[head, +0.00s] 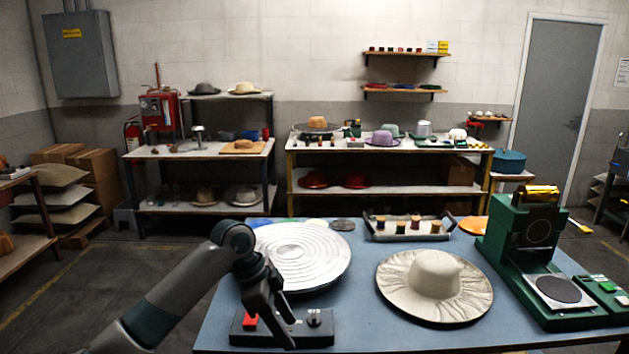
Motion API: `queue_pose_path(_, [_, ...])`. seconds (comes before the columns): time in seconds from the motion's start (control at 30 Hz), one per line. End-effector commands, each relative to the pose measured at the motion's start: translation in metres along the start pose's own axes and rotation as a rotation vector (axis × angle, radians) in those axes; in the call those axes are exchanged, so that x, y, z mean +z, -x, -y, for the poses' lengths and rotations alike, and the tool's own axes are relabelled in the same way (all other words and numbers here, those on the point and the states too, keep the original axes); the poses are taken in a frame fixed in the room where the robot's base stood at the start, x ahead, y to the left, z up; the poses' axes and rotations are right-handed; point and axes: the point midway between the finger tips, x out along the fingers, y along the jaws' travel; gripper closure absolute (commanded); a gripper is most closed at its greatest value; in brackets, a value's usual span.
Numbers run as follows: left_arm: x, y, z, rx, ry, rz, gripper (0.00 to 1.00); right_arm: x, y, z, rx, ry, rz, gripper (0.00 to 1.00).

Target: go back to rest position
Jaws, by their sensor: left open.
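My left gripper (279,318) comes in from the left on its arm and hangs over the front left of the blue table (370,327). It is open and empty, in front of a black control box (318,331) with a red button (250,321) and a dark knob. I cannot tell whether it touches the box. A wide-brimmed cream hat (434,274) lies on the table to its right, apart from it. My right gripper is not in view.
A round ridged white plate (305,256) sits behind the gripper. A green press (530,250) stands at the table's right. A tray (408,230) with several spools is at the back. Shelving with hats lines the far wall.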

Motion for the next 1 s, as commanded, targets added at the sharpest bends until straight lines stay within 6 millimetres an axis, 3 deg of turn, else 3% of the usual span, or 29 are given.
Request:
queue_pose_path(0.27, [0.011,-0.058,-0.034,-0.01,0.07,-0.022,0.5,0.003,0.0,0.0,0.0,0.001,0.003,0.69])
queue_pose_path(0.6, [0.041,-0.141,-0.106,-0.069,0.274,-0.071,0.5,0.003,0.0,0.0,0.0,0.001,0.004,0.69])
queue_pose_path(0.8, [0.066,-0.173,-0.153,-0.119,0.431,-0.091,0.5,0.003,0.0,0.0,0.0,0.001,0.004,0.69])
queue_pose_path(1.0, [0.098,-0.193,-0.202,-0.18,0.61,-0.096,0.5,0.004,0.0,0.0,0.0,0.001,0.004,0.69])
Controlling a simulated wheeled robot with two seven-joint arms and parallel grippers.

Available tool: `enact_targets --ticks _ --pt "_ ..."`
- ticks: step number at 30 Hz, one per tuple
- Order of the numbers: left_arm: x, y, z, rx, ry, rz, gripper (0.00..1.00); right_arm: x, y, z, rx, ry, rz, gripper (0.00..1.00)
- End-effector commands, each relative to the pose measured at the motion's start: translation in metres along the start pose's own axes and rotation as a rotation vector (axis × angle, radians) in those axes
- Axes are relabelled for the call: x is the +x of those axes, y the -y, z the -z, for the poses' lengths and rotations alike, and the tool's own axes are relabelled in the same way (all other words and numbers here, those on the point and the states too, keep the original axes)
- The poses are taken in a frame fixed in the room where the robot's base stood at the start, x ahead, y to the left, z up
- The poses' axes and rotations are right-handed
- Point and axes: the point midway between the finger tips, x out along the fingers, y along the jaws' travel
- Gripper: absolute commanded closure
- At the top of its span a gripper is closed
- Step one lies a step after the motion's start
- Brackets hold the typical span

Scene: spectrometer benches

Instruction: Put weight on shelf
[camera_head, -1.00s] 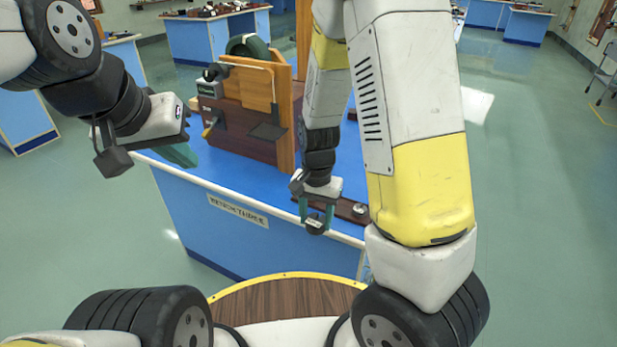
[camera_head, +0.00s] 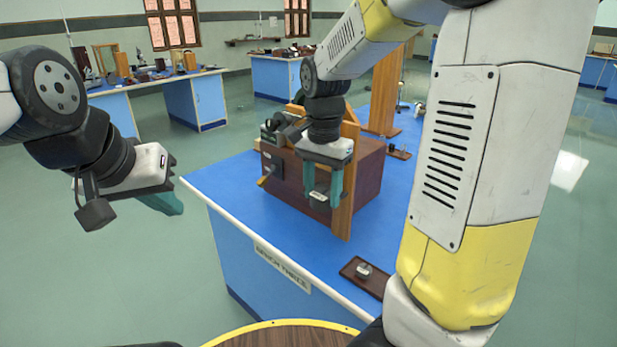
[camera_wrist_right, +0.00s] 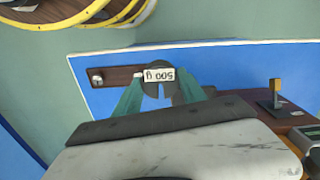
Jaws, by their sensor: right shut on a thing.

Task
Repeat, character for character, the lines of the material above from the line with "Motion for the" through the line with "- Order of the".

Expected answer
Motion for the next 1 s, as commanded, targets added at the sharpest bends until straight lines stay within 6 millimetres an axis, 3 deg of turn, else 3% of the usual span, or 29 are given.
Request:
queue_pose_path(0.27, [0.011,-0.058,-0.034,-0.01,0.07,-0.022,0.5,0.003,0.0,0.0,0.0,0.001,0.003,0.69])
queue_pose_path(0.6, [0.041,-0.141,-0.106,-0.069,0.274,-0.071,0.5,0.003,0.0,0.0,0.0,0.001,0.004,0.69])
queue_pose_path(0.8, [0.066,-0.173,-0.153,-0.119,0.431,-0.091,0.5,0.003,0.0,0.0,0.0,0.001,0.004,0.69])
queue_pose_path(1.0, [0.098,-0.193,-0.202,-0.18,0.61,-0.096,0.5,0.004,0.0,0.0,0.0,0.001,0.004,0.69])
Controlling a simulated wheeled robot with two seven-joint arms and parallel grippers.

Available tool: `enact_targets --ticks _ --pt "_ ..."`
- ticks: step number at 30 Hz, one per tuple
- Order of the numbers: left_arm: x, y, z, rx, ry, rz, gripper (0.00..1.00); right_arm: x, y, z, rx, ry, rz, gripper (0.00..1.00)

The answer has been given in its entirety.